Worldwide, there are many studies of adults’ understandings of well-being or ill-being. Children’s views and experiences are rarely covered. Young Lives uses survey and qualitative data to address how understandings of a good life and what is needed to achieve this differ between different types of community and children from different backgrounds within those communities.
For example, in Ethiopia we found that children’s material ambitions were higher in the cities, where they wanted ‘a table full of a variety of food like a buffet’ rather than simply ‘sufficient food’. Urban children wanted cars and DVDs, whereas rural children wanted irrigated land or cattle.
Young people growing up in poor communities are usually aware of inequalities and injustices, including their own disadvantaged situations. They see material inequalities as indicative of wider power and position differences, of which they are very much a part. But as children get older, the social impacts of poverty become more debilitating. Material deprivation impacts on young people’s social relations and their capacity to participate in the wider world.
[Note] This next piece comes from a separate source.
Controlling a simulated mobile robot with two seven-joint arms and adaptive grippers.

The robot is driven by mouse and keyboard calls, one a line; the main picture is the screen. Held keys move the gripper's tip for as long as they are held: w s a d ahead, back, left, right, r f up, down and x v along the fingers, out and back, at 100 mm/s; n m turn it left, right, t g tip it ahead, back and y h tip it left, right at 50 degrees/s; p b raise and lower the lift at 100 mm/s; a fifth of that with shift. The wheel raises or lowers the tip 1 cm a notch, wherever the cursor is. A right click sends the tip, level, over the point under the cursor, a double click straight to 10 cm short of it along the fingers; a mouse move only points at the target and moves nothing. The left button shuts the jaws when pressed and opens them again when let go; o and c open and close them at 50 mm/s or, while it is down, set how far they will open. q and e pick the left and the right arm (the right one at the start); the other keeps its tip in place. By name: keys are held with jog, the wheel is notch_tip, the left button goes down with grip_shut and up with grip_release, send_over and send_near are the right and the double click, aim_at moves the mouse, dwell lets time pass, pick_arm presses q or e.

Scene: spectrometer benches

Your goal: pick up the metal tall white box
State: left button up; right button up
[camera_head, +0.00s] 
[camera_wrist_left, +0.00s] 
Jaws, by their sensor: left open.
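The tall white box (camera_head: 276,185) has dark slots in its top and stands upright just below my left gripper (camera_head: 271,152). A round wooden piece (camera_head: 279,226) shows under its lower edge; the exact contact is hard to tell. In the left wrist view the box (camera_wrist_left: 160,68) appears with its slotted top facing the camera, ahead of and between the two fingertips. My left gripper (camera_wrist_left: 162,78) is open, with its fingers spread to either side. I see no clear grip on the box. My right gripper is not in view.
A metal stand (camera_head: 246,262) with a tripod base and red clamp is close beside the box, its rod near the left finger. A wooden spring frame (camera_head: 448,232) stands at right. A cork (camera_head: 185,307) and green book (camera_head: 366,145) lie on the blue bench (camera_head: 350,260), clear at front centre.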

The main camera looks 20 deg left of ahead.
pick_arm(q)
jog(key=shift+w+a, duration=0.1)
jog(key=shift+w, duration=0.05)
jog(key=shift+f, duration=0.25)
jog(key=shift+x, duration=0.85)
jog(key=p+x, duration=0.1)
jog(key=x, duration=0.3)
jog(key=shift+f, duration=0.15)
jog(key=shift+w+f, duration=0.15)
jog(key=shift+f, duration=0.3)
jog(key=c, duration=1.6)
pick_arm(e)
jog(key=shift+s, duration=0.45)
Children’s concerns, explanations, and experiences of the effects of poverty may differ from adults. They often have distinct roles and responsibilities within their families for managing hardship and risk related to household poverty (such as caring for siblings, carrying out essential household chores, working for pay, and going to school).
There may also be important differences in patterns of children’s awareness and understanding or inequality, reflecting their varied positioning in the social hierarchy and the range of social hierarchy and the range of social expectations they manage (which may, for example, be related to age, gender, class and ethnicity/caste).
Focusing on children’s descriptions, explanations, and experiences of poverty and inequality highlights implications for research, policy and practice, and rights. For example, our research in India has highlighted the importance of social relationships, namely their families and friendships, for shaping children’s experiences of poverty; this should therefore be reflected in children-centred policies and programmes.